La commission Bénisti a remis son pré-rapport en novembre dernier au ministre de l’Intérieur. Le rapport définitif est à venir sous peu, synthèse de propositions de lois sensées mettre un terme à la délinquance par la suppression du bilinguisme avant 12 ans, le placement en structures spécialisées, parallèles, des sanctions, etc. « Les jeunes immigrés n’ont qu’a bien se tenir », semble annoncer cet inquiétant rapport…

Par Koceila Bouhanik

Le bilinguisme est le lit de la délinquance chez les populations immigrées. Voilà en teneur la saisissante équation théorisée par Jacques-Alain Bénisti, député UMP [Union de la Majorité Présidentielle, parti de droite au pouvoir] du Val de Marne et maire de Villiers-sur-Marne. Le député-maire français est également président d’une Commission parlementaire[17 membres, dont 14 de UMP, deux du Parti Socialiste (PS) et un de l’Union pour la Démocratie Française (UDF)] chargée d’enquêter sur les moyens à mettre en œuvre pour prévenir la délinquance et qui a à cet effet présenté un [pré-rapport très controversé, dans lequel elle affirme que le bilinguisme des populations immigrées est à l’origine de leur délinquance. Afrik ne pouvait que réagir à la parution du pré-rapport, mais la démarche ne suffisait pas. Pour mieux comprendre, nous sommes allés à la rencontre du principal intéressé. C’est un député affable et cordial qui nous a reçu dans son cabinet de l’Assemblée nationale, mercredi 9 mars. Affable, certes, mais toujours aussi convaincu du bien-fondé de son pré-rapport. Près de deux heures d’entretien pour une conclusion toujours aussi dérangeante au final.

Afrik.com : Avant tout, précisons que le pré-rapport remis au ministre de l’Intérieur en novembre dernier est une simple mouture. A quand la version finale ?

Jacques-Alain Bénisti : Pour très bientôt. Le rapport définitif paraîtra certainement en octobre ou novembre.

Afrik.com : Votre pré-rapport a été très décrié dans la presse et sur Internet. On vous reproche notamment de stigmatiser les populations étrangères et d’origine étrangère. Quelle est votre position concernant ces accusations ?

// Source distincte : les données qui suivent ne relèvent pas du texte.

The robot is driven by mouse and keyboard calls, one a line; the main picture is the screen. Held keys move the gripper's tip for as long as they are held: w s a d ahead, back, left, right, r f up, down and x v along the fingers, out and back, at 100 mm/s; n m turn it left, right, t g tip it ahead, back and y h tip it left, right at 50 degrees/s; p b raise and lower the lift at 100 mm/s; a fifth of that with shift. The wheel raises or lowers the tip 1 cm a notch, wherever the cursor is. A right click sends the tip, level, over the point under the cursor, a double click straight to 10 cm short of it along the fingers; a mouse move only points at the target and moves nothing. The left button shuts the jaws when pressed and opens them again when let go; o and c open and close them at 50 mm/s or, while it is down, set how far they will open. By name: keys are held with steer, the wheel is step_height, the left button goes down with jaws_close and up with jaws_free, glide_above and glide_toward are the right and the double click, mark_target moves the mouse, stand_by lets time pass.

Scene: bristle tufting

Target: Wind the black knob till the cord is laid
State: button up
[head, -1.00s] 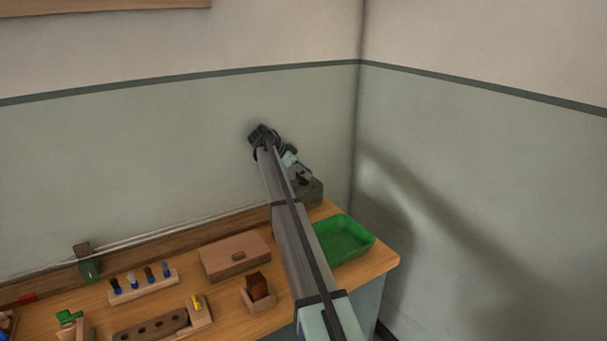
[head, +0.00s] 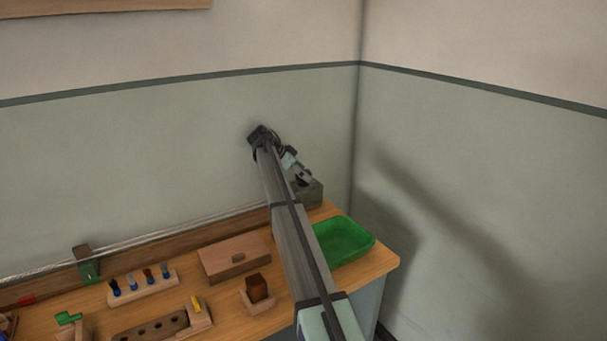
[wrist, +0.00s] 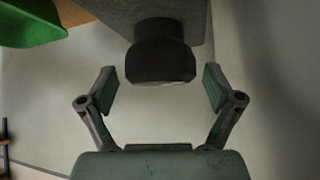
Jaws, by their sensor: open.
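The black knob (wrist: 160,58) juts from a grey housing (wrist: 125,12) in the wrist view. My gripper (wrist: 159,86) is open, with one finger on each side of the knob and a visible gap on both sides. In the head view the gripper (head: 302,177) is at the grey housing (head: 316,192) at the bench's back right; the knob is not clearly visible there. The pale cord (head: 150,235) runs along the back of the bench, past a green-and-brown post (head: 87,265); it looks twisted, and its right end is hidden behind my arm.
A green tray (head: 345,240) is right of my arm, near the bench corner. A wooden box (head: 235,256), a rack of brushes (head: 143,287), a small holder with a brown block (head: 257,290) and a drilled block (head: 150,329) stand to the left. Walls close off the back and right.

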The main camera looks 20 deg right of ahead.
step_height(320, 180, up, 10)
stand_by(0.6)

J-A. Bénisti : Soyons clairs. La délinquance est majoritairement le fait des immigrés. Selon l’Observatoire national de la délinquance, il y a une augmentation impressionnante des délits commis par les jeunes issus de l’immigration. Je n’invente rien, les chiffres sont là. Sachant cela, deux solutions s’offrent à nous : soit on n’en parle pas, soit on règle le problème.

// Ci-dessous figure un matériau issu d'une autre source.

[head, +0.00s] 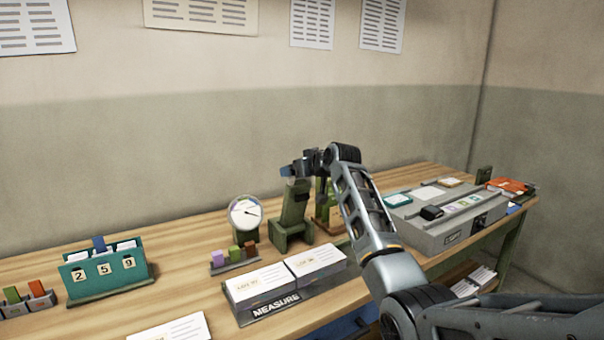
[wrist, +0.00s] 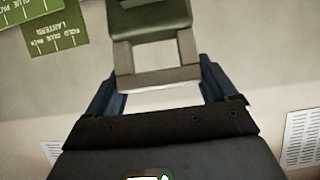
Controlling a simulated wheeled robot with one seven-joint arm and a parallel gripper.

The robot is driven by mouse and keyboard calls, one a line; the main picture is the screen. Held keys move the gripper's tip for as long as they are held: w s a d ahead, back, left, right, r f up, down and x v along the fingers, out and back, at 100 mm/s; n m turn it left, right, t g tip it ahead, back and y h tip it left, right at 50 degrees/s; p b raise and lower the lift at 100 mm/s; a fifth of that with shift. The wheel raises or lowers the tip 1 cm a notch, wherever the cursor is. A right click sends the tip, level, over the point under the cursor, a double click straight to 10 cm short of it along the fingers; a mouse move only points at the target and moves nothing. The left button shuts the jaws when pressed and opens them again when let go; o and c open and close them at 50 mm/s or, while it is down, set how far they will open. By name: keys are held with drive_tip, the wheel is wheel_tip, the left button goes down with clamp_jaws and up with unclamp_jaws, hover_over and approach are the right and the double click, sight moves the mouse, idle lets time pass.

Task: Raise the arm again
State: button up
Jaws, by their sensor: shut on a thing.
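The green device (head: 280,240) stands on the wooden table beside a round white dial. Its thick green arm (head: 296,204) stands nearly upright, leaning slightly. My gripper (head: 289,171) is at the upper end of this arm. In the wrist view the blue fingers of my gripper (wrist: 165,90) are either side of a greyish-tan frame (wrist: 155,50) at the end of the green arm (wrist: 150,17), and are shut on it. The exact contact at the fingertips is small in the head view.
The dial (head: 244,213) is close on the left. Small coloured blocks (head: 235,253) and the MEASURE card tray (head: 279,308) lie in front. A wooden stand with green pieces (head: 328,212) is just right, partly behind my arm. A grey case (head: 445,232) stands farther right.

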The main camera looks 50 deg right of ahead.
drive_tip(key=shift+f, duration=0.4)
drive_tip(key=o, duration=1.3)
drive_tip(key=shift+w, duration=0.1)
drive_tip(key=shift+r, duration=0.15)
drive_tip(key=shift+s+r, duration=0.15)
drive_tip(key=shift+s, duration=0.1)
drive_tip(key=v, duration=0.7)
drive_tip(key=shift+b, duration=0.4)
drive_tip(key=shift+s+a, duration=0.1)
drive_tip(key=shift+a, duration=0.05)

Afrik.com : A quoi est dû cet état de fait selon vous ?

J-A Bénisti : En fait, la politique française de l’immigration a échoué. Toutes les solutions n’ont pas été données aux immigrés et, aujourd’hui, on en paye le prix. C’est dans cette optique que la proposition de loi intervient.

Afrik.com : Supprimer le bilinguisme pour supprimer la délinquance… ?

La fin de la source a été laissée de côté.